Extracted records
-- BEGIN --

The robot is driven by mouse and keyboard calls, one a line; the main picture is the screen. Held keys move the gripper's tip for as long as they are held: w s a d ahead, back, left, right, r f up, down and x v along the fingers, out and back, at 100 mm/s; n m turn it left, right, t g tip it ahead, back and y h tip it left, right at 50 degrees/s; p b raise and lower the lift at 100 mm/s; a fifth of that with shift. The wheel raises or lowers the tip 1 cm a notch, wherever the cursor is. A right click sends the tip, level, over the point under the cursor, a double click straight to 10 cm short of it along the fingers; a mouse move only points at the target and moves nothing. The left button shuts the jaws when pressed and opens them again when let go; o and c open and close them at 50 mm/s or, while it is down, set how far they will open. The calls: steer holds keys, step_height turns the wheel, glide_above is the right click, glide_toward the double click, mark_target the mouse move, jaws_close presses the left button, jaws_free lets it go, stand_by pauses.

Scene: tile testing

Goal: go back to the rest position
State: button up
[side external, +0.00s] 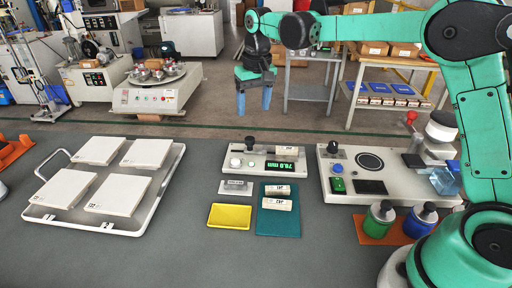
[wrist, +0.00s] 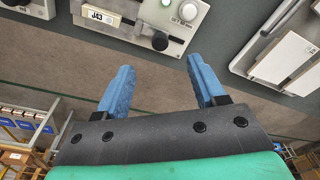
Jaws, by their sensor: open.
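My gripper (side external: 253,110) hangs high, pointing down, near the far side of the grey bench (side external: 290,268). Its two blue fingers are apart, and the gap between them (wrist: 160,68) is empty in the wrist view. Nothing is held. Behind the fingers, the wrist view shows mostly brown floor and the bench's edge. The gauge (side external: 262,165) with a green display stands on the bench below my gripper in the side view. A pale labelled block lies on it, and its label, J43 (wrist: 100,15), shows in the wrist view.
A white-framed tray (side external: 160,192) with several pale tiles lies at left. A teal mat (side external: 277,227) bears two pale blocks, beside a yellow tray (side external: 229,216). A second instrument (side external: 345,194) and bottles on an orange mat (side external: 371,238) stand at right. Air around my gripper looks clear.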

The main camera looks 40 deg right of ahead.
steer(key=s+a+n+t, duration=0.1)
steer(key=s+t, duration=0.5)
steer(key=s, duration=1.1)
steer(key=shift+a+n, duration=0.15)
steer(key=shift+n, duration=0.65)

-- END --
-- BEGIN --

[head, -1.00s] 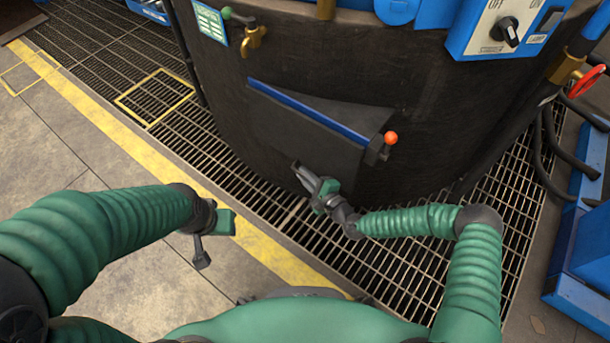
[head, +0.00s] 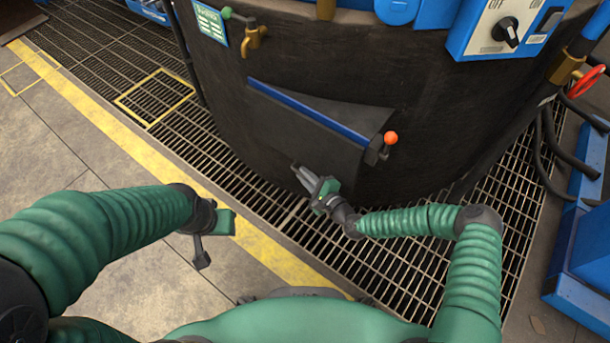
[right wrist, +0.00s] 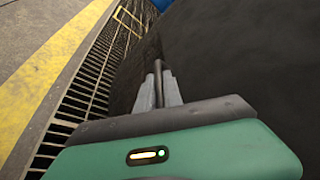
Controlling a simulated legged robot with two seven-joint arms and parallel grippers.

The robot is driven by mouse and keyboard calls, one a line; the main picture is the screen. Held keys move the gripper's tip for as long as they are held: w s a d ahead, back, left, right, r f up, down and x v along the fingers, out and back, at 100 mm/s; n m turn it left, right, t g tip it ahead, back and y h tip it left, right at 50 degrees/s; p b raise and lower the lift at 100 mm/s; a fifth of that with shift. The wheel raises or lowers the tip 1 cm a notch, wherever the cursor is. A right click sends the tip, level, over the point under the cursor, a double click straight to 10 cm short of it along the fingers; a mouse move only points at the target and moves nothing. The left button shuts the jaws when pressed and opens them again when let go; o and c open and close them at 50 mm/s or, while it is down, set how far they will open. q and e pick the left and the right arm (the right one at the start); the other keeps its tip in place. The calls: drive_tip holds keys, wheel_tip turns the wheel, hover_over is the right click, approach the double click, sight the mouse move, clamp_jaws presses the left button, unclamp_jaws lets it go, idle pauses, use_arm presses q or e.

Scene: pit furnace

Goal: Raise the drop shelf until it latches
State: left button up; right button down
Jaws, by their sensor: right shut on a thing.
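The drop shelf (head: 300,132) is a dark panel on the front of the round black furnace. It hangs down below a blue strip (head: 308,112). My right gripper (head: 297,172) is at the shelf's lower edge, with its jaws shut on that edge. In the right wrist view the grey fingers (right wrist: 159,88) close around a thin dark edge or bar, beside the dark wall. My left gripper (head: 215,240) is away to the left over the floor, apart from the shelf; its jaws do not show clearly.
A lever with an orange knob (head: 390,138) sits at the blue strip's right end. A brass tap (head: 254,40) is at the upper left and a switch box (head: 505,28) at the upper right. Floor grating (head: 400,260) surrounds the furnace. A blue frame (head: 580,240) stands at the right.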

-- END --

- **Exercise**: Start at the line that contains "go, stand_by pauses.", stop at the line that contains "[wrist, +0.00s]", and reproduce each line in that stretch exactly. Pictures are excluded.

- **Completed task**:
The robot is driven by mouse and keyboard calls, one a line; the main picture is the screen. Held keys move the gripper's tip for as long as they are held: w s a d ahead, back, left, right, r f up, down and x v along the fingers, out and back, at 100 mm/s; n m turn it left, right, t g tip it ahead, back and y h tip it left, right at 50 degrees/s; p b raise and lower the lift at 100 mm/s; a fifth of that with shift. The wheel raises or lowers the tip 1 cm a notch, wherever the cursor is. A right click sends the tip, level, over the point under the cursor, a double click straight to 10 cm short of it along the fingers; a mouse move only points at the target and moves nothing. The left button shuts the jaws when pressed and opens them again when let go; o and c open and close them at 50 mm/s or, while it is down, set how far they will open. The calls: steer holds keys, step_height turns the wheel, glide_above is the right click, glide_toward the double click, mark_target the mouse move, jaws_close presses the left button, jaws_free lets it go, stand_by pauses.

Scene: tile testing

Goal: go back to the rest position
State: button up
[side external, +0.00s] 
[wrist, +0.00s] 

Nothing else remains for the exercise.